My impression was that he thought UV-A was good, but was a bit reluctant to push it, since the deeper UVs are
bad, and there are risks dealing with any UV.
 
rygh said:
My impression was that he thought UV-A was good, but was a bit reluctant to push it, since the deeper UVs are
bad, and there are risks dealing with any UV.

That was my take away as well. Some small amount of UV-A produces nice fluorescence. Too much UV-A is bad and UV-B/C are always bad.
 
bondolo said:
rygh said:
My impression was that he thought UV-A was good, but was a bit reluctant to push it, since the deeper UVs are
bad, and there are risks dealing with any UV.

That was my take away as well. Some small amount of UV-A produces nice fluorescence. Too much UV-A is bad and UV-B/C are always bad.
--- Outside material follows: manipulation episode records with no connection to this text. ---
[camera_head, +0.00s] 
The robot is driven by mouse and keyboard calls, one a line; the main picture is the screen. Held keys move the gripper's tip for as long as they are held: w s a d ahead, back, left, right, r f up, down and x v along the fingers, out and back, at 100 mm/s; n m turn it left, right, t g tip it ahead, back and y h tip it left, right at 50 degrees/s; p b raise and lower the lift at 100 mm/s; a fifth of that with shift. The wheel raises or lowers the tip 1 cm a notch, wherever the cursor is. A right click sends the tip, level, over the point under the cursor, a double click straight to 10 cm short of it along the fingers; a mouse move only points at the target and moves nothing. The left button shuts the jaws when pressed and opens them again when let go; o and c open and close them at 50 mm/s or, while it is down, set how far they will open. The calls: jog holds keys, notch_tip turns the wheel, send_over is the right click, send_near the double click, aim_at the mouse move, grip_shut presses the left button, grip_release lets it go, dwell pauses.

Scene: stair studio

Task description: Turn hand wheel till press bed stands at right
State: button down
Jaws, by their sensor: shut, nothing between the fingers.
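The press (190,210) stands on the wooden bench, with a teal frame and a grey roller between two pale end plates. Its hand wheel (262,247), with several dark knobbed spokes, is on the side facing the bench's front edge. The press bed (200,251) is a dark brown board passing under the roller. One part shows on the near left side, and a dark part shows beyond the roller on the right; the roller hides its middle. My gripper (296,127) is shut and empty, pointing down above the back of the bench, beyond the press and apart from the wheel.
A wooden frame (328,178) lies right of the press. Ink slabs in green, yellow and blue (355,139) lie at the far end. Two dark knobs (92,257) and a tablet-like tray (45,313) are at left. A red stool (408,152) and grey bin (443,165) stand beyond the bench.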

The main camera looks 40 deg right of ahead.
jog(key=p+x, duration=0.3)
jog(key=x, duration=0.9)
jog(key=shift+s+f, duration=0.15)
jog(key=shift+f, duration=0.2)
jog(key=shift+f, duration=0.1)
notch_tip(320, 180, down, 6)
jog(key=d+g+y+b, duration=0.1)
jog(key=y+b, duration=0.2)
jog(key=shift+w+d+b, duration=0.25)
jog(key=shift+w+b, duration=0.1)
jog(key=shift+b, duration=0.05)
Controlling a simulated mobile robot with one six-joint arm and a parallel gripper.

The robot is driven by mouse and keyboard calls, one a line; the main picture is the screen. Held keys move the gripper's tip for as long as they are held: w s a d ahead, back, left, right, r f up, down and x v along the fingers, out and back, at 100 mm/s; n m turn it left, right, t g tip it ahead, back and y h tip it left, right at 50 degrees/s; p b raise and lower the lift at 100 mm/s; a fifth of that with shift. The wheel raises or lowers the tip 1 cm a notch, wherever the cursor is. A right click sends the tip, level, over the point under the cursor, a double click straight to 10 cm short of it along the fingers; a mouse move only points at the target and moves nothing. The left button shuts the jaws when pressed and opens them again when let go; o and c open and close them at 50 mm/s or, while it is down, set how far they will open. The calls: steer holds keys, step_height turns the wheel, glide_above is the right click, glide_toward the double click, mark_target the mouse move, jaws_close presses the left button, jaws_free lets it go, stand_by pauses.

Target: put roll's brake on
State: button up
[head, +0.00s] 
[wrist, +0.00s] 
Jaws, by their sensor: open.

I got the same message from him- some UV is ok but not too much. What was real clear to me was he was anti-red, I believe calling it a 'fad', and thought that having some green, around 500 nm (I think) was good. He also liked the ratio of 1:1 for whites/ blues. That's too white for me, but everyone has their own color taste.

If I were to design my LED fixture incorporating Dana's advice (except I prefer more blues than whites) I would have something like:
55% blue LEDs
30% white
5-10% green
5% or less UV
 
Keep in mind that "blue" is a rather generic term.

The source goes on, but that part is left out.